In the above, what the object “knows”, and what it “knows how to do” are clearly defined. As a developer, I can interact with that object through its exposed methods, and the implementation is taken care of behind the scenes. I don’t care how it does it, as long as it does what it is supposed to do. A good class should shield me from the specifics, and do one thing and do it really well. The above class is simple and handles only one simple abstraction.

One of the biggest issues with Object Oriented Analysis and Design comes from choosing an OO language where it is not the appropriate language of choice for a project. OOAD has been touted as “The Way” for so long that people try to kludge it to scenarios where is not appropriate. For a simple program to run a sequence of steps, a scripting language would be more appropriate. For a low-level operating system driver handling a device or a tightly constrained program running on an embedded device, assembler or C would be more appropriate.
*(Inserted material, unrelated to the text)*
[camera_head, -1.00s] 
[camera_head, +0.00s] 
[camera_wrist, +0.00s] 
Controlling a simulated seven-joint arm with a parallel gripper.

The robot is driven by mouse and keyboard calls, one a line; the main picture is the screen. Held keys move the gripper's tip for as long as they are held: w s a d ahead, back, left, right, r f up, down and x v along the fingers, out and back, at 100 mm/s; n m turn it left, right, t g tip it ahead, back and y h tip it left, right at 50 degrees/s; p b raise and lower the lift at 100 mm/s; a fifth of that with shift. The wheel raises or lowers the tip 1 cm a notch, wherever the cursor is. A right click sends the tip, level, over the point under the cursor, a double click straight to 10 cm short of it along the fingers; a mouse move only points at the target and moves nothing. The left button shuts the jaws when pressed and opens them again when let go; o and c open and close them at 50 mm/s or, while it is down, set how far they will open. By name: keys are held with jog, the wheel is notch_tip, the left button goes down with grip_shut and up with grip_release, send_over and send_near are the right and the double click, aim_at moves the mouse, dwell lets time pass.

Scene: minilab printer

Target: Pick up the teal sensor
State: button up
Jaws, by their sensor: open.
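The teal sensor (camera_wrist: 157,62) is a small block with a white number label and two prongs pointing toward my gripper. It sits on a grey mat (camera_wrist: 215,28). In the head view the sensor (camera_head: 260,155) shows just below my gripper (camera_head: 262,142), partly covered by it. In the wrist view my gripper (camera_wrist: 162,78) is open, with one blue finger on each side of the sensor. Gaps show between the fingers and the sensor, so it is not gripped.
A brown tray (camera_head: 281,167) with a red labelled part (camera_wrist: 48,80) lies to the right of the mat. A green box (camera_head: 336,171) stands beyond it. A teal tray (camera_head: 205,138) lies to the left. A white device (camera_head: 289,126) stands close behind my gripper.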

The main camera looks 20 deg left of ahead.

For a simple piece of office software like a clock in/clock out program, Visual Basic would be more appropriate. For a system representing real world objects and procedures, an OO based language like C++ or Java would definitely fit. Knowing which scenarios to apply OO design concepts is essential to design. OO programming is not the end all answer to all software design issues; it is merely another tool in the developer’s toolkit.

There are several tools for working with OOAD models. The most robust one I have worked with is Rational Rose. However, Rose has a hefty price tag well outside most consumers. My alternative favorite is Umbrello, which is now included in the KDE SDK. I use it both under Linux and under Windows using Cygwin and it works very well, and includes a basic code generator. Visio also has stencils for UML models, although I only use Visio for flowcharts when Dia is unavailable.